PROBLEM DETAILS:
Type out the data exactly as given. Skip any image.

*** INFORMATION SUPPLIED ***

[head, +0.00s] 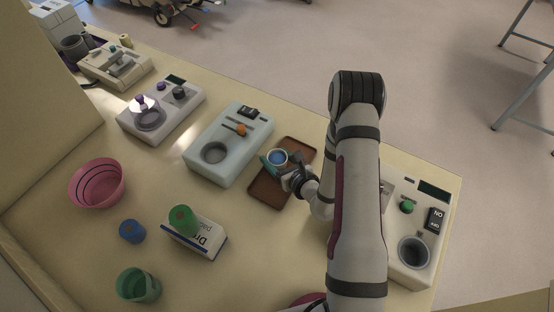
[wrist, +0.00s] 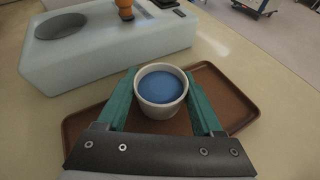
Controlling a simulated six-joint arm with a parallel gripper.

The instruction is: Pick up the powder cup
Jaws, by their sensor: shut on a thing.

***

SOLUTION TO THIS PROBLEM:
[head, +0.00s] 
[wrist, +0.00s] 
Controlling a simulated six-joint arm with a parallel gripper.

The instruction is: Pick up the powder cup
Jaws, by their sensor: shut on a thing.

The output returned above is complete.